Task input:
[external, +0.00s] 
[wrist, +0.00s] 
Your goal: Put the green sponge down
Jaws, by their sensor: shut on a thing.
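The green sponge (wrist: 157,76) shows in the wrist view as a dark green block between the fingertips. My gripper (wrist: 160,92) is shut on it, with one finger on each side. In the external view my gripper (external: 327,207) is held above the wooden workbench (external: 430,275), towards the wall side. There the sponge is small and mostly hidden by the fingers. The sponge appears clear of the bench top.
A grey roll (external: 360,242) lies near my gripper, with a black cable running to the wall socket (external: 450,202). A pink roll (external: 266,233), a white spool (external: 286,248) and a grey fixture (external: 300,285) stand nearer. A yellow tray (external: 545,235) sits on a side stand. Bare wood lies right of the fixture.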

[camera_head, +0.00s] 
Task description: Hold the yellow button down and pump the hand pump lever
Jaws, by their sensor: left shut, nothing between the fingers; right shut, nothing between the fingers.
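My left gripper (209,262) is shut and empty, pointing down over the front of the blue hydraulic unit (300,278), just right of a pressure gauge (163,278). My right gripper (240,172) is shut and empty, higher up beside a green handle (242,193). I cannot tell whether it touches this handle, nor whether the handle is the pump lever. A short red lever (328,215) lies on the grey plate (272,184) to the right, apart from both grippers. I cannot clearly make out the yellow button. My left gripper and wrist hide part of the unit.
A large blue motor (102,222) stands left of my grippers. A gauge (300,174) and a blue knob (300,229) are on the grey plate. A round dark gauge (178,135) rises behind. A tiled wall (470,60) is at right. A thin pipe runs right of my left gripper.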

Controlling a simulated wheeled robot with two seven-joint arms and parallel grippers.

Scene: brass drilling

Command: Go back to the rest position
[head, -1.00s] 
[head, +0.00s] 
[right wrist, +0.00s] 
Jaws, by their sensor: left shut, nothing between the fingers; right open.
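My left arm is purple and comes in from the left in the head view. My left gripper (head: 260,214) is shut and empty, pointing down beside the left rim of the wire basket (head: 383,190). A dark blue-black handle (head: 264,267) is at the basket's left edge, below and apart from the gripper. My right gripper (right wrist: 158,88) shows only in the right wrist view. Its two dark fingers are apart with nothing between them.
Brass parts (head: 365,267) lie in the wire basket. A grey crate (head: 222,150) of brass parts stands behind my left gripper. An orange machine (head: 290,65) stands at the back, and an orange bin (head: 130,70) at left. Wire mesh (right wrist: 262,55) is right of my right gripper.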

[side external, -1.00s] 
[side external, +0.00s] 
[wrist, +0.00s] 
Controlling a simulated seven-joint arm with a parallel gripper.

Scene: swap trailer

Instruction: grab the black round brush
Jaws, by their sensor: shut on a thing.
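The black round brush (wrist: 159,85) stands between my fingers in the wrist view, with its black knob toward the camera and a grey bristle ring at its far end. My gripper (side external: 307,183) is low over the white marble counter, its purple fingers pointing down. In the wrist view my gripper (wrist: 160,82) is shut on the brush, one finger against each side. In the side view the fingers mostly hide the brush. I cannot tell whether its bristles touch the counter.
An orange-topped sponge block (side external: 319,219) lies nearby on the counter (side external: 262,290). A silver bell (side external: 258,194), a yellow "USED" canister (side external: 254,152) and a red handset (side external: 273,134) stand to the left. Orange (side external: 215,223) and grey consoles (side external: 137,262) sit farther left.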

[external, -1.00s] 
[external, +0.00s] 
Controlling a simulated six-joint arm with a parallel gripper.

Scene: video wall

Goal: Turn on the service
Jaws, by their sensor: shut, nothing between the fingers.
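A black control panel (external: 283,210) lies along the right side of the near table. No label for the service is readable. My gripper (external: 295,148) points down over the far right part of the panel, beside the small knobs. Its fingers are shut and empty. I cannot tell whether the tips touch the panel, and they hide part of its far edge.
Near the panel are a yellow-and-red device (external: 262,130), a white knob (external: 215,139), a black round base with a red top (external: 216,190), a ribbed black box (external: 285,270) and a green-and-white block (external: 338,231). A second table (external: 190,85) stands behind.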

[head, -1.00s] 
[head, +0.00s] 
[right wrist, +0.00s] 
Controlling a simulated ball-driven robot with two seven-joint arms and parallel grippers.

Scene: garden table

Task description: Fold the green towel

Problem: Write out the material exactly as given.

Full answer:
[external, +0.00s] 
[wrist, +0.00s] 
Your goal: Put the green sponge down
Jaws, by their sensor: shut on a thing.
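The green sponge (wrist: 157,76) shows in the wrist view as a dark green block between the fingertips. My gripper (wrist: 160,92) is shut on it, with one finger on each side. In the external view my gripper (external: 327,207) is held above the wooden workbench (external: 430,275), towards the wall side. There the sponge is small and mostly hidden by the fingers. The sponge appears clear of the bench top.
A grey roll (external: 360,242) lies near my gripper, with a black cable running to the wall socket (external: 450,202). A pink roll (external: 266,233), a white spool (external: 286,248) and a grey fixture (external: 300,285) stand nearer. A yellow tray (external: 545,235) sits on a side stand. Bare wood lies right of the fixture.

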[camera_head, +0.00s] 
Task description: Hold the yellow button down and pump the hand pump lever
Jaws, by their sensor: left shut, nothing between the fingers; right shut, nothing between the fingers.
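My left gripper (209,262) is shut and empty, pointing down over the front of the blue hydraulic unit (300,278), just right of a pressure gauge (163,278). My right gripper (240,172) is shut and empty, higher up beside a green handle (242,193). I cannot tell whether it touches this handle, nor whether the handle is the pump lever. A short red lever (328,215) lies on the grey plate (272,184) to the right, apart from both grippers. I cannot clearly make out the yellow button. My left gripper and wrist hide part of the unit.
A large blue motor (102,222) stands left of my grippers. A gauge (300,174) and a blue knob (300,229) are on the grey plate. A round dark gauge (178,135) rises behind. A tiled wall (470,60) is at right. A thin pipe runs right of my left gripper.

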Controlling a simulated wheeled robot with two seven-joint arms and parallel grippers.

Scene: brass drilling

Command: Go back to the rest position
[head, -1.00s] 
[head, +0.00s] 
[right wrist, +0.00s] 
Jaws, by their sensor: left shut, nothing between the fingers; right open.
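My left arm is purple and comes in from the left in the head view. My left gripper (head: 260,214) is shut and empty, pointing down beside the left rim of the wire basket (head: 383,190). A dark blue-black handle (head: 264,267) is at the basket's left edge, below and apart from the gripper. My right gripper (right wrist: 158,88) shows only in the right wrist view. Its two dark fingers are apart with nothing between them.
Brass parts (head: 365,267) lie in the wire basket. A grey crate (head: 222,150) of brass parts stands behind my left gripper. An orange machine (head: 290,65) stands at the back, and an orange bin (head: 130,70) at left. Wire mesh (right wrist: 262,55) is right of my right gripper.

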[side external, -1.00s] 
[side external, +0.00s] 
[wrist, +0.00s] 
Controlling a simulated seven-joint arm with a parallel gripper.

Scene: swap trailer

Instruction: grab the black round brush
Jaws, by their sensor: shut on a thing.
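The black round brush (wrist: 159,85) stands between my fingers in the wrist view, with its black knob toward the camera and a grey bristle ring at its far end. My gripper (side external: 307,183) is low over the white marble counter, its purple fingers pointing down. In the wrist view my gripper (wrist: 160,82) is shut on the brush, one finger against each side. In the side view the fingers mostly hide the brush. I cannot tell whether its bristles touch the counter.
An orange-topped sponge block (side external: 319,219) lies nearby on the counter (side external: 262,290). A silver bell (side external: 258,194), a yellow "USED" canister (side external: 254,152) and a red handset (side external: 273,134) stand to the left. Orange (side external: 215,223) and grey consoles (side external: 137,262) sit farther left.

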[external, -1.00s] 
[external, +0.00s] 
Controlling a simulated six-joint arm with a parallel gripper.

Scene: video wall

Goal: Turn on the service
Jaws, by their sensor: shut, nothing between the fingers.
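A black control panel (external: 283,210) lies along the right side of the near table. No label for the service is readable. My gripper (external: 295,148) points down over the far right part of the panel, beside the small knobs. Its fingers are shut and empty. I cannot tell whether the tips touch the panel, and they hide part of its far edge.
Near the panel are a yellow-and-red device (external: 262,130), a white knob (external: 215,139), a black round base with a red top (external: 216,190), a ribbed black box (external: 285,270) and a green-and-white block (external: 338,231). A second table (external: 190,85) stands behind.

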[head, -1.00s] 
[head, +0.00s] 
[right wrist, +0.00s] 
Controlling a simulated ball-driven robot with two seven-joint arms and parallel grippers.

Scene: garden table

Task description: Fold the green towel

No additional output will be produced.